Написан текст был не для публикации, а для вполне определенного близко знакомого человека, недавно принявшего православную веру. Разрозненные и малозаметные, на первый взгляд, свидетельства, рассыпанные по тексту этой небольшой книжицы, позволяют отчасти восстановить предысторию её появления на свет.
Сегодня этот материал – поистине находка для тех, кто делает шаги по повышению своей грамотности. Настоятельно рекомендуем разыскать и приобрести и напечатанный вариант книги, который совсем недавно был переиздан в РПСЦ и который помимо гражданского текста также содержит церковно-славянский вариант.
Пояснения к тексту:
Дело было, вероятно, так. В 1605 году, в составе войск Лжедимитрия I в Москву прибыл молодой поляк. Он был или солдатом, или слугой одного из польских дворян – приспешников Самозванца. Природное имя его нам неизвестно, мы знаем только, что впоследствии в России его звали Иваном.
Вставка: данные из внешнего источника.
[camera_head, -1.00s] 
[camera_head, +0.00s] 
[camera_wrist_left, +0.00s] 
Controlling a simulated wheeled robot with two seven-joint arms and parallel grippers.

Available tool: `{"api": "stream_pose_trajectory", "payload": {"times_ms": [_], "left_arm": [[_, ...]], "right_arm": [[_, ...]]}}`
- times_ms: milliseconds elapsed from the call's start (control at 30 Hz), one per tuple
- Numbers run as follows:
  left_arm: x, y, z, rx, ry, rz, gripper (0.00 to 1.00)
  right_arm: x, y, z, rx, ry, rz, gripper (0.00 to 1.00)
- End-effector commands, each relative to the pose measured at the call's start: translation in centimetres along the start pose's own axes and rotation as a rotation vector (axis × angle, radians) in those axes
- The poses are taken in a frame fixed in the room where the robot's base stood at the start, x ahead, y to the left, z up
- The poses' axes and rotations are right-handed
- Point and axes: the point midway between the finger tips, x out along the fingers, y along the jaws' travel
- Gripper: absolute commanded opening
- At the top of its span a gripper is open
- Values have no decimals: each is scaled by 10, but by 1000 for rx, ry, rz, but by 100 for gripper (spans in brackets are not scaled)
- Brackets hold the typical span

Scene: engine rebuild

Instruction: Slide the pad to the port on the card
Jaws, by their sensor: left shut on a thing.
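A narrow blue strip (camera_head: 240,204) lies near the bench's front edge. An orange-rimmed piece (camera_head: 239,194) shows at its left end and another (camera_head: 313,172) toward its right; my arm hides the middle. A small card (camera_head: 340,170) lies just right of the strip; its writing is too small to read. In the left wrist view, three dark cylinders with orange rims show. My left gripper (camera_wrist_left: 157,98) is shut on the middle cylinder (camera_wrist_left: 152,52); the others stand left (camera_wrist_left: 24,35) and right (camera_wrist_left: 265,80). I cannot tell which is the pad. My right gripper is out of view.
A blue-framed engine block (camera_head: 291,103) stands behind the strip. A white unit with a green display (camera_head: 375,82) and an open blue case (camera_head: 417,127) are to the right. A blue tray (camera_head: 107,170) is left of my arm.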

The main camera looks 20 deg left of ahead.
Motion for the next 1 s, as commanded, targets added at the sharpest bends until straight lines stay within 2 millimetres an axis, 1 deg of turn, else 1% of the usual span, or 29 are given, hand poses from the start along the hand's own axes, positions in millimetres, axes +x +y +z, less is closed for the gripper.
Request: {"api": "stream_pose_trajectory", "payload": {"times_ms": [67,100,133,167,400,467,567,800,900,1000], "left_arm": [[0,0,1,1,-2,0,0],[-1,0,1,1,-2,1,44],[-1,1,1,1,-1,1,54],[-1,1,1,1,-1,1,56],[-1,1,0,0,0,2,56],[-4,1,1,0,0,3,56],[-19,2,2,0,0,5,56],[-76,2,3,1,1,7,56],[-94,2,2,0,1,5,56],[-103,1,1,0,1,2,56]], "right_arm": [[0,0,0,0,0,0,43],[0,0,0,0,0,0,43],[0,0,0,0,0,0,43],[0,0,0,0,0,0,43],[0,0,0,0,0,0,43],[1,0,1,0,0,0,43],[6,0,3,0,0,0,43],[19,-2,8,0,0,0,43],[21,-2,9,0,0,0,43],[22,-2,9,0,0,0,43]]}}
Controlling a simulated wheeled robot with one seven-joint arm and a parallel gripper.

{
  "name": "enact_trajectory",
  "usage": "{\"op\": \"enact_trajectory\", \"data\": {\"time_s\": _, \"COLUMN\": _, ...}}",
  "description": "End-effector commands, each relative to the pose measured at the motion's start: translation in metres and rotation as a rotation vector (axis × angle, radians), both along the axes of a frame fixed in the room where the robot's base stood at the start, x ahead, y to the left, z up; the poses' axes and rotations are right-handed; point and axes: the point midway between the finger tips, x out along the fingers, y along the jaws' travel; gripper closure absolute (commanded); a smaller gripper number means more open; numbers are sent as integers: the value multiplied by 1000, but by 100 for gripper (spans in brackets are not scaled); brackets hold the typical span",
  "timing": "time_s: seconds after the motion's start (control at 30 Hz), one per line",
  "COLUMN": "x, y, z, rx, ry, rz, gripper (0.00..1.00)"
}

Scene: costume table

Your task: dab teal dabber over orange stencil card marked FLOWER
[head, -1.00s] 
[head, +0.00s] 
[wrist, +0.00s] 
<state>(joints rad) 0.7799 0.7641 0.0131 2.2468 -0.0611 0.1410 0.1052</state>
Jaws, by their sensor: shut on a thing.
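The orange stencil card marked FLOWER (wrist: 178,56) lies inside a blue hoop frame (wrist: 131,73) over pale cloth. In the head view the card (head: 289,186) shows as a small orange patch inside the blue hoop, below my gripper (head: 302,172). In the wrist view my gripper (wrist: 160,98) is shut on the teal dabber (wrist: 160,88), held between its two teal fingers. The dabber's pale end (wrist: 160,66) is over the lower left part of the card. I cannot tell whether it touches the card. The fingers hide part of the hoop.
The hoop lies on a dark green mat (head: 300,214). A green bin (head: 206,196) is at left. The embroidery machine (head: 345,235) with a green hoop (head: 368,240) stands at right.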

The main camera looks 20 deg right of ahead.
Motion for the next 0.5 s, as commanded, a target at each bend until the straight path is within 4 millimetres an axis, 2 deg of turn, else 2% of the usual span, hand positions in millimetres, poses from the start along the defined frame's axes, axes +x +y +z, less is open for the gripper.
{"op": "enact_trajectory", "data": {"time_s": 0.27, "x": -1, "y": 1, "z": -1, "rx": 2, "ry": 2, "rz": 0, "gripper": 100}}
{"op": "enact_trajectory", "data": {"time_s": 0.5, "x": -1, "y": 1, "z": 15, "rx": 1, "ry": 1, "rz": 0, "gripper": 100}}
Правление Самозванца было недолгим. Его зависимость от иностранцев, откровенное отступничество от православия и попытки ввести унию с Римом вызвали в Москве восстание 17 мая 1606 года. При этом сам Лжедимитрий и большинство окружавших его поляков и немцев были убиты. Вероятно, погиб и тот польский офицер, в подчинении которого служил Иван. Молодой слуга только чудом избежал лютой смерти: «Был еси под мечем смерти, был еси в темницы томления, был еси в гладе и жажде таяния, был еси в налоге и скорби нужных… и смерти чаял еси», напоминает ему автор книги. Страшно озлобленные против «ляхов» москвичи однако пощадили Ивана. Он попался на глаза какому-то влиятельному и знатному человеку, который взял Ивана в свой дом и сделал слугой. Своим рабом – так прямо и говорится в книге.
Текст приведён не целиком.